The conversion of biomass into biofuels and bioenergy is fundamental to increase the amount of renewable sources and to reduce the consumption of fossil fuels-based energy, thus fulfilling the principles of a circular economy and heading towards a net zero society. Hydrothermal carbonization (HTC) could play a significant role in the valorization of organic waste and biomass residues. Biomass sources include lignocellulosic plant matter, sewage waste, pulp and paper waste, plastic waste and municipal food waste.

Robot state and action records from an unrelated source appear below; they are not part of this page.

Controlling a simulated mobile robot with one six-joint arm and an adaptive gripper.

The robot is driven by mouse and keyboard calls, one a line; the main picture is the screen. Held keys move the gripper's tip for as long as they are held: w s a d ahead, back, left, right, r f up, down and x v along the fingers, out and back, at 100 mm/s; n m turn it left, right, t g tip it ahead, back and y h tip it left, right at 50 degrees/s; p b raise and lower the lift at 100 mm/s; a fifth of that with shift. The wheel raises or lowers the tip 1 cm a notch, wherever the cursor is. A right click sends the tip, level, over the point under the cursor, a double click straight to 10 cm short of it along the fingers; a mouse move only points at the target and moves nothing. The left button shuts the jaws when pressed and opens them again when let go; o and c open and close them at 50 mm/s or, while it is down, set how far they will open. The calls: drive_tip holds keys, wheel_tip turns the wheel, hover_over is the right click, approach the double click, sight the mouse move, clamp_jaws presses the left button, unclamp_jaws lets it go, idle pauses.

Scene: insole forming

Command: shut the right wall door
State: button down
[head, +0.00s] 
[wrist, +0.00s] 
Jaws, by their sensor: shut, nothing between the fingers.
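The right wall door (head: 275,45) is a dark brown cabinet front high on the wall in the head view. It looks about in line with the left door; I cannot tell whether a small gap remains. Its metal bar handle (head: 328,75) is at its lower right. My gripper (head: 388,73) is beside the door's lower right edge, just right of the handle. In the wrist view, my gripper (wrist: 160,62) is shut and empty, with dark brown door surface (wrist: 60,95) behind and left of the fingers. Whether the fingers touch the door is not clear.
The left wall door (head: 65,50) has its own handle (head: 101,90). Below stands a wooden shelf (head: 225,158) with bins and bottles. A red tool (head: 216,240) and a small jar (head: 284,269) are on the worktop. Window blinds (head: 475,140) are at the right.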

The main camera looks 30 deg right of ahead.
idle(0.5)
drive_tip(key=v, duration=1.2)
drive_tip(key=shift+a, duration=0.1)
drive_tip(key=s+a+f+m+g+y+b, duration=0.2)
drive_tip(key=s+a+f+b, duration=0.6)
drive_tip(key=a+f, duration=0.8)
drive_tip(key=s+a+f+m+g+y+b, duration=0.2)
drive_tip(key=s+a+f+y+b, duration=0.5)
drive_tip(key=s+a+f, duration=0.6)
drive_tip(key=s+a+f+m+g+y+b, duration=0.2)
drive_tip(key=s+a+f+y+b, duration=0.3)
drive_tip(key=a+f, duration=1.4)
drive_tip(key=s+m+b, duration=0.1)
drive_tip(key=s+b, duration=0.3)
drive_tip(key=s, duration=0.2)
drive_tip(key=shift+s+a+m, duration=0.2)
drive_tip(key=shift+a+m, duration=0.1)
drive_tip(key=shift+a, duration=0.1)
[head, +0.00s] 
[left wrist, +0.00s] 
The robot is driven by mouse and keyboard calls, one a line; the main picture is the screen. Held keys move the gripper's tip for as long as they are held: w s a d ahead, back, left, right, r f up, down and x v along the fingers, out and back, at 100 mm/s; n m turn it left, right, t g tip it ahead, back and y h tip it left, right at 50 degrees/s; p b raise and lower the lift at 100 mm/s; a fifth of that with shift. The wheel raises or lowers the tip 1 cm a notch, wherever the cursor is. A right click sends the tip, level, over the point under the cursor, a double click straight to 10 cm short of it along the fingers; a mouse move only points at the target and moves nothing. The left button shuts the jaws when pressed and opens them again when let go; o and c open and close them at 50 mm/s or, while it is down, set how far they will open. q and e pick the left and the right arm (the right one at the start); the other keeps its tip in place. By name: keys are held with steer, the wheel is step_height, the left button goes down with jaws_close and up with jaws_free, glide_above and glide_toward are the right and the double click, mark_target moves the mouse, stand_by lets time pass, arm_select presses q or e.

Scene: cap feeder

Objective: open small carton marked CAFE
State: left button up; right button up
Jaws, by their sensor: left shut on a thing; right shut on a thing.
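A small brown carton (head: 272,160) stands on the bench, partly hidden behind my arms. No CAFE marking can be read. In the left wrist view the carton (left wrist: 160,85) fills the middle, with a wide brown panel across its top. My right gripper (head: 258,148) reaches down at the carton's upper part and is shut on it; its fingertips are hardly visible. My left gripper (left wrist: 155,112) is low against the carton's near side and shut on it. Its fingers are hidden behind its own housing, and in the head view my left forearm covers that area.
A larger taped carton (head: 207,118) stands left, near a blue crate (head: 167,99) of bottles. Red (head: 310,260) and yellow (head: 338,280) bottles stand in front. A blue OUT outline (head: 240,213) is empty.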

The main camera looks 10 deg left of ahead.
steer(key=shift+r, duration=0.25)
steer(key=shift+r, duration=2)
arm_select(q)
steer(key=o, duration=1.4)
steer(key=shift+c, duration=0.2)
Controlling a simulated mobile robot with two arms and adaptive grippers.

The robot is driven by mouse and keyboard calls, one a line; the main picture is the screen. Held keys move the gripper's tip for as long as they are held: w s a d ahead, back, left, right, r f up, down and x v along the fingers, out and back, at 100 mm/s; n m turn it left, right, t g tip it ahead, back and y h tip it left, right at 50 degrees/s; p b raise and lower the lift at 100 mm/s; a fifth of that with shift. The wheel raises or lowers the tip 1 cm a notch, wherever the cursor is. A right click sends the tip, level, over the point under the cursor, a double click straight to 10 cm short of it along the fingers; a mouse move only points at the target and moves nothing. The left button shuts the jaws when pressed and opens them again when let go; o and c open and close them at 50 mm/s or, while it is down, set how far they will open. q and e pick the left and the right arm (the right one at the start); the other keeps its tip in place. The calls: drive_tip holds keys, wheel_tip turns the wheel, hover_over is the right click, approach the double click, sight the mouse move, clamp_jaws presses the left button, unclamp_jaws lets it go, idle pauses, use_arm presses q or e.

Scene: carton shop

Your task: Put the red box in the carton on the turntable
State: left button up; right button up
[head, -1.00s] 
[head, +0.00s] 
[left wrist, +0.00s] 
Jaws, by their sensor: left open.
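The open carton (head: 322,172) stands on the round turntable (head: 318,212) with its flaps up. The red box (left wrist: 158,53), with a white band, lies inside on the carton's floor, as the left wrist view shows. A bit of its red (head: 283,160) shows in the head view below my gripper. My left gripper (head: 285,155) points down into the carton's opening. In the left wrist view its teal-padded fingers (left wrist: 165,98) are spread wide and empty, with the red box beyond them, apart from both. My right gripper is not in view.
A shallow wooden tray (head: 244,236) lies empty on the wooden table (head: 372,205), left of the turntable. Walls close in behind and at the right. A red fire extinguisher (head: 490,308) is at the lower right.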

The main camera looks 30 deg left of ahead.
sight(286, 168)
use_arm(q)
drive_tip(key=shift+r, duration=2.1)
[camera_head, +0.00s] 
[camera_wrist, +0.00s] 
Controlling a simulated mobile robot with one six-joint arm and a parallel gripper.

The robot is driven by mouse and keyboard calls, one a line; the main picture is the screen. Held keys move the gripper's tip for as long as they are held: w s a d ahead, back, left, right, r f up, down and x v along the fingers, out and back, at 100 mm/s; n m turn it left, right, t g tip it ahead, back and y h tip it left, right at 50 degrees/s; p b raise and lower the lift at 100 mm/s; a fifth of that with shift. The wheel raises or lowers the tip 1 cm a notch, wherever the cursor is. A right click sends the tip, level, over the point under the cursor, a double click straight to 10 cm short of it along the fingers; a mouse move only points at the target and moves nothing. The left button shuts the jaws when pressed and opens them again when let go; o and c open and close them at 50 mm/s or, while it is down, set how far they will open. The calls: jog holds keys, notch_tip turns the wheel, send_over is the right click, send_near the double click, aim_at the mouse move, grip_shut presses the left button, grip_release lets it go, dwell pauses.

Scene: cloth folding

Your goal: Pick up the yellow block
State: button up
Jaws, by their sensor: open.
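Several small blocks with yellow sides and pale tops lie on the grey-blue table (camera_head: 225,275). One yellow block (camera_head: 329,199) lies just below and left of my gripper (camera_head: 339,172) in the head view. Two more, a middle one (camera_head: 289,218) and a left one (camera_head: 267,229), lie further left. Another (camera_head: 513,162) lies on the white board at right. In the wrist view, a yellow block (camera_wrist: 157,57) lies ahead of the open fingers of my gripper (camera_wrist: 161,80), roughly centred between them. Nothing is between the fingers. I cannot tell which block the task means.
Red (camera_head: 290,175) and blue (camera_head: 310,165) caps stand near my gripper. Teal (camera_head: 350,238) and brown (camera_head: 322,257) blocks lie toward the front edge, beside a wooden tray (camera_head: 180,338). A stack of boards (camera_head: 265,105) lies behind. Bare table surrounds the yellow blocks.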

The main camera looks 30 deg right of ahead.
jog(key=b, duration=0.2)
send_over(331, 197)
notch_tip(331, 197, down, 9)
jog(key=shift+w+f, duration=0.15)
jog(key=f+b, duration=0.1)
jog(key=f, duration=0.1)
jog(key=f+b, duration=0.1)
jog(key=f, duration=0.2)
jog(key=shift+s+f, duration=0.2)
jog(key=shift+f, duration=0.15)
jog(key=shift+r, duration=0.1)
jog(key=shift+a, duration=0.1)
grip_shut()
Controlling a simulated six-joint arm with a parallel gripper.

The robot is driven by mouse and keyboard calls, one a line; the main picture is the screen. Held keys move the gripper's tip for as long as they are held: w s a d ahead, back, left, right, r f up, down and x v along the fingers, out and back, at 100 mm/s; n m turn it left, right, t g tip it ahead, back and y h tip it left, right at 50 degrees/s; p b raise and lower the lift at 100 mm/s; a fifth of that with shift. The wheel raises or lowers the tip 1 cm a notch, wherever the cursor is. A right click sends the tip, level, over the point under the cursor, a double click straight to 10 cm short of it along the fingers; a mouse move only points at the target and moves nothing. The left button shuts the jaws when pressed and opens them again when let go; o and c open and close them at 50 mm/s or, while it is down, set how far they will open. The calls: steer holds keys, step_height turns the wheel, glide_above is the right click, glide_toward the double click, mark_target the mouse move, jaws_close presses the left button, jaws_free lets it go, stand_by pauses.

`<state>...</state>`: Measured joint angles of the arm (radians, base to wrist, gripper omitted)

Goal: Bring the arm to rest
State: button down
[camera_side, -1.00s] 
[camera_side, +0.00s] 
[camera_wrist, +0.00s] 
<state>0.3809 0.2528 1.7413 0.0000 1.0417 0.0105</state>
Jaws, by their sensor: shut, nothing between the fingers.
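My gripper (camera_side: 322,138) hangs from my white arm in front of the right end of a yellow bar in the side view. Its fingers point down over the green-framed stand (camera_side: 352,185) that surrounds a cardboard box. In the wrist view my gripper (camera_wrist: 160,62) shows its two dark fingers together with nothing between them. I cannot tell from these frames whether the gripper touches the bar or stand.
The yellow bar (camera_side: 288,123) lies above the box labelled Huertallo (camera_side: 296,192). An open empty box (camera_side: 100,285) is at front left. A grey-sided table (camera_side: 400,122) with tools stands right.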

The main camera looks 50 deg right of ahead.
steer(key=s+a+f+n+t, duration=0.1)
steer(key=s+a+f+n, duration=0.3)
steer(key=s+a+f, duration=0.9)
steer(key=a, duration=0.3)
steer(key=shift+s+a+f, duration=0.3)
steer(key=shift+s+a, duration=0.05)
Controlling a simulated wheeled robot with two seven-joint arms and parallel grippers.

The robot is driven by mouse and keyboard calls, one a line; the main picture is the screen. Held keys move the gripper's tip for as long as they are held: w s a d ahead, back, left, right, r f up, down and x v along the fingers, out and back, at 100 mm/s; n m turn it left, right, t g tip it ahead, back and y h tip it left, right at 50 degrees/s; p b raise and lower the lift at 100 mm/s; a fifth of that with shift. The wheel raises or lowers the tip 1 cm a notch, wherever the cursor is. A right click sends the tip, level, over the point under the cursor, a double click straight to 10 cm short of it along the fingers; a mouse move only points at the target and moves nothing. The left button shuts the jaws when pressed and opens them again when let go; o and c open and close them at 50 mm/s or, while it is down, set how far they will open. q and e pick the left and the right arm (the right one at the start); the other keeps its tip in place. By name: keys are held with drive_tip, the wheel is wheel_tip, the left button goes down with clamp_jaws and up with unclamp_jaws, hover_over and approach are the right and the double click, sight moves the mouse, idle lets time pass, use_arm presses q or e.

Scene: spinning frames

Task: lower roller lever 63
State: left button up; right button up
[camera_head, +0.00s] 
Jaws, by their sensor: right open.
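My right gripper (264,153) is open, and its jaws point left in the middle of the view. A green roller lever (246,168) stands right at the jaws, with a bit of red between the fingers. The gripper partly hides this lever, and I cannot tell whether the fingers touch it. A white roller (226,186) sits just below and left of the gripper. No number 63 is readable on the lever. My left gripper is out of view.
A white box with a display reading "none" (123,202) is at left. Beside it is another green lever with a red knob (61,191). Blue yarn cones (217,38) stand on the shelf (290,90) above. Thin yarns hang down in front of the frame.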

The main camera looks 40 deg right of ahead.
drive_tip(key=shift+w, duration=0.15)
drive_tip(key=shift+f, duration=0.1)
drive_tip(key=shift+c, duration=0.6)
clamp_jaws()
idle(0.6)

HTC is a thermochemical process occurring in subcritical water at temperatures of 180–250°C and pressures of 10–40 bar. Under these conditions a solid carbon-rich hydrochar is produced, which can be utilized in various applications including power generation, soil amendment, and as a base for advanced carbon materials such as adsorbents and catalysts.

Despite the massive experimental activity performed to characterize the whole process, the modelling and simulation of HTC are lagging. Indeed, the development of validated models and tools is crucial for the design of the process as well as for the industrialization of HTC technology as it allows to optimize the amount and quality of hydrochar produced.

In this project you will validate reaction kinetic models that are at the heart of the HTC process for biomass conversion, optimize the dynamic HTC reactor and model the entire HTC process. This project will also encompass the collaboration with the UK Biochar Research Centre equipped with test rigs to carry out HTC experiments.